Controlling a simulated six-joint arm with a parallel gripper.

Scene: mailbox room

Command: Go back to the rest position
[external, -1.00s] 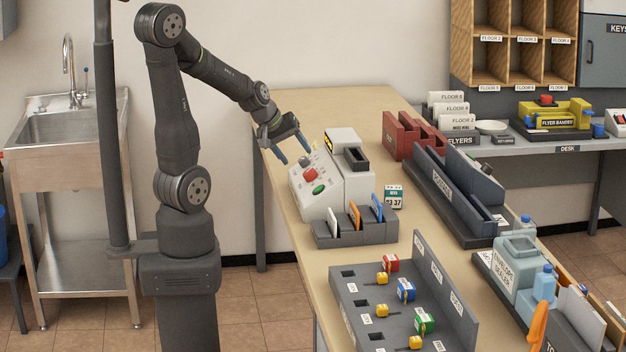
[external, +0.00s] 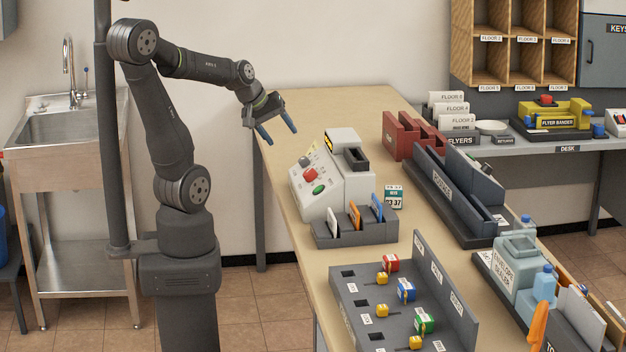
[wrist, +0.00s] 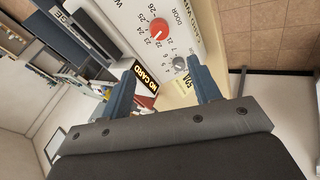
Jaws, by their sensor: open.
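My gripper (external: 278,135) is open and empty in the external view. It hangs in the air up and to the left of the white card machine (external: 318,190), apart from it, with blue fingers pointing down. In the wrist view my gripper (wrist: 160,88) shows two blue fingers spread wide with nothing between them. Beyond them is the card machine (wrist: 190,22) with a red dial (wrist: 159,28), a small grey knob (wrist: 180,64) and a display reading "NO CARD" (wrist: 146,87).
A grey card rack (external: 350,232) stands in front of the machine. A grey key tray (external: 385,310) is nearer on the table. A dark red rack (external: 405,135) and a dark sorter (external: 440,190) stand to the right. The far left table top (external: 310,105) is clear.

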▬▬▬▬▬▬▬▬▬▬

Reproduce word for word the lines running from the line with "Command: Go back to the rest position" through the end of the data, both included, and nothing else; leave out the pictures.

Command: Go back to the rest position
[external, -1.00s] 
[external, +0.00s] 
[wrist, +0.00s] 
Jaws, by their sensor: open.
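My gripper (external: 278,135) is open and empty in the external view. It hangs in the air up and to the left of the white card machine (external: 318,190), apart from it, with blue fingers pointing down. In the wrist view my gripper (wrist: 160,88) shows two blue fingers spread wide with nothing between them. Beyond them is the card machine (wrist: 190,22) with a red dial (wrist: 159,28), a small grey knob (wrist: 180,64) and a display reading "NO CARD" (wrist: 146,87).
A grey card rack (external: 350,232) stands in front of the machine. A grey key tray (external: 385,310) is nearer on the table. A dark red rack (external: 405,135) and a dark sorter (external: 440,190) stand to the right. The far left table top (external: 310,105) is clear.

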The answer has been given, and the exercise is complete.